Task prompt:
Output the full listing below exactly as it reads, and skip anything that is a picture.

----- Collected material -----

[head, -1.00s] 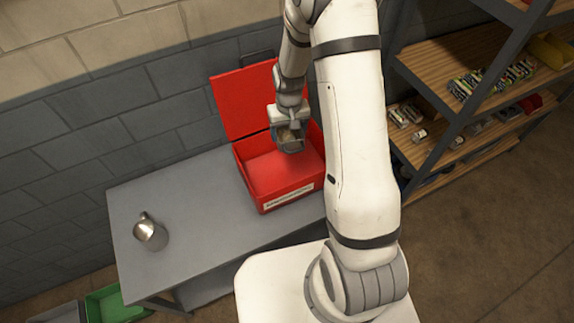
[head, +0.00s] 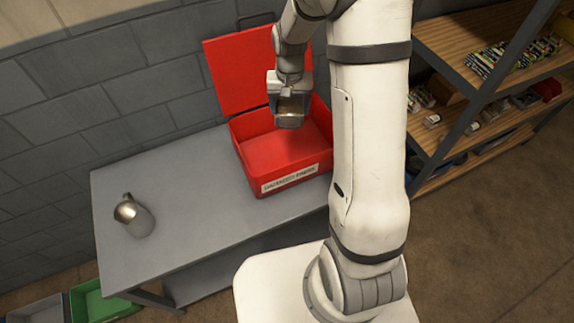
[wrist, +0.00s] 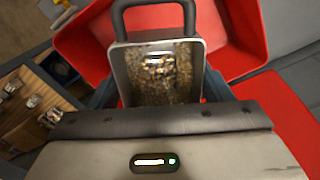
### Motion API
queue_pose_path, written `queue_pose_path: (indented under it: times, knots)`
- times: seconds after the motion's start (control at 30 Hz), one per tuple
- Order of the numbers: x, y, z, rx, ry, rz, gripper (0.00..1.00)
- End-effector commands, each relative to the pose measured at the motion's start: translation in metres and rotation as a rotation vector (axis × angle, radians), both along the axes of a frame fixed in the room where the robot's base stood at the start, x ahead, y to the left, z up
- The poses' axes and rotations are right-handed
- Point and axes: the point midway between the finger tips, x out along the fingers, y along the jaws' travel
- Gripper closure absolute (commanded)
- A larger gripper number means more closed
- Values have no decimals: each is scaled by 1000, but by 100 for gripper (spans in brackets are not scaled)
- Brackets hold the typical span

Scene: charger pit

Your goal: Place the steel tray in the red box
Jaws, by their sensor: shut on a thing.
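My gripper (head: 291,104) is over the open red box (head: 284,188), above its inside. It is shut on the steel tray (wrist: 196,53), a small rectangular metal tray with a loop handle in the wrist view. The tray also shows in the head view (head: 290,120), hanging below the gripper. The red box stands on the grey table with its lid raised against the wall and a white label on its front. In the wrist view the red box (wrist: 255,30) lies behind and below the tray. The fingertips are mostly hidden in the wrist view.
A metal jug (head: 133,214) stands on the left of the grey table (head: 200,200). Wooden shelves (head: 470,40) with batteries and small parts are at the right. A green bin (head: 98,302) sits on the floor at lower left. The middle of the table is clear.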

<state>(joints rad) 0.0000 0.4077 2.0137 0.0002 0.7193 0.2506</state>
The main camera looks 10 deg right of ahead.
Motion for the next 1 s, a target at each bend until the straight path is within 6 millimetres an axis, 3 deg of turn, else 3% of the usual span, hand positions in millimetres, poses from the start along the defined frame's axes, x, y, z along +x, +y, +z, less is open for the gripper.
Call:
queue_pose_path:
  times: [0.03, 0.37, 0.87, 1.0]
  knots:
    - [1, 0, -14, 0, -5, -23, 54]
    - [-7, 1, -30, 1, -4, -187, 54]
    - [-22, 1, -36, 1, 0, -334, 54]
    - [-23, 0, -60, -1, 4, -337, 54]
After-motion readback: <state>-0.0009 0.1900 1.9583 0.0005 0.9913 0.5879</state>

-----

Response below:
[head, -1.00s] 
[head, +0.00s] 
[wrist, +0.00s] 
### Motion API
queue_pose_path, written `queue_pose_path: (indented under it: times, knots)`
- times: seconds after the motion's start (control at 30 Hz), one per tuple
- Order of the numbers: x, y, z, rx, ry, rz, gripper (0.00..1.00)
- End-effector commands, each relative to the pose measured at the motion's start: translation in metres and rotation as a rotation vector (axis × angle, radians), both along the axes of a frame fixed in the room where the robot's base stood at the start, x ahead, y to the left, z up
- The poses' axes and rotations are right-handed
- Point and axes: the point midway between the finger tips, x out along the fingers, y along the jaws' travel
- Gripper closure absolute (commanded)
- A larger gripper number means more closed
- Values have no decimals: each is scaled by 1000, but by 100 for gripper (spans in brackets are not scaled)
- Brackets hold the typical span

Scene: charger pit

Your goal: Place the steel tray in the red box
Jaws, by their sensor: shut on a thing.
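My gripper (head: 291,104) is over the open red box (head: 284,188), above its inside. It is shut on the steel tray (wrist: 196,53), a small rectangular metal tray with a loop handle in the wrist view. The tray also shows in the head view (head: 290,120), hanging below the gripper. The red box stands on the grey table with its lid raised against the wall and a white label on its front. In the wrist view the red box (wrist: 255,30) lies behind and below the tray. The fingertips are mostly hidden in the wrist view.
A metal jug (head: 133,214) stands on the left of the grey table (head: 200,200). Wooden shelves (head: 470,40) with batteries and small parts are at the right. A green bin (head: 98,302) sits on the floor at lower left. The middle of the table is clear.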

<state>(joints rad) 0.0000 0.4077 2.0137 0.0002 0.7193 0.2506</state>
The main camera looks 10 deg right of ahead.
Motion for the next 1 s, a target at each bend until the straight path is within 6 millimetres an axis, 3 deg of turn, else 3% of the usual span, hand positions in millimetres, poses from the start along the defined frame's axes, x, y, z along +x, +y, +z, less is open for the gripper.
Call:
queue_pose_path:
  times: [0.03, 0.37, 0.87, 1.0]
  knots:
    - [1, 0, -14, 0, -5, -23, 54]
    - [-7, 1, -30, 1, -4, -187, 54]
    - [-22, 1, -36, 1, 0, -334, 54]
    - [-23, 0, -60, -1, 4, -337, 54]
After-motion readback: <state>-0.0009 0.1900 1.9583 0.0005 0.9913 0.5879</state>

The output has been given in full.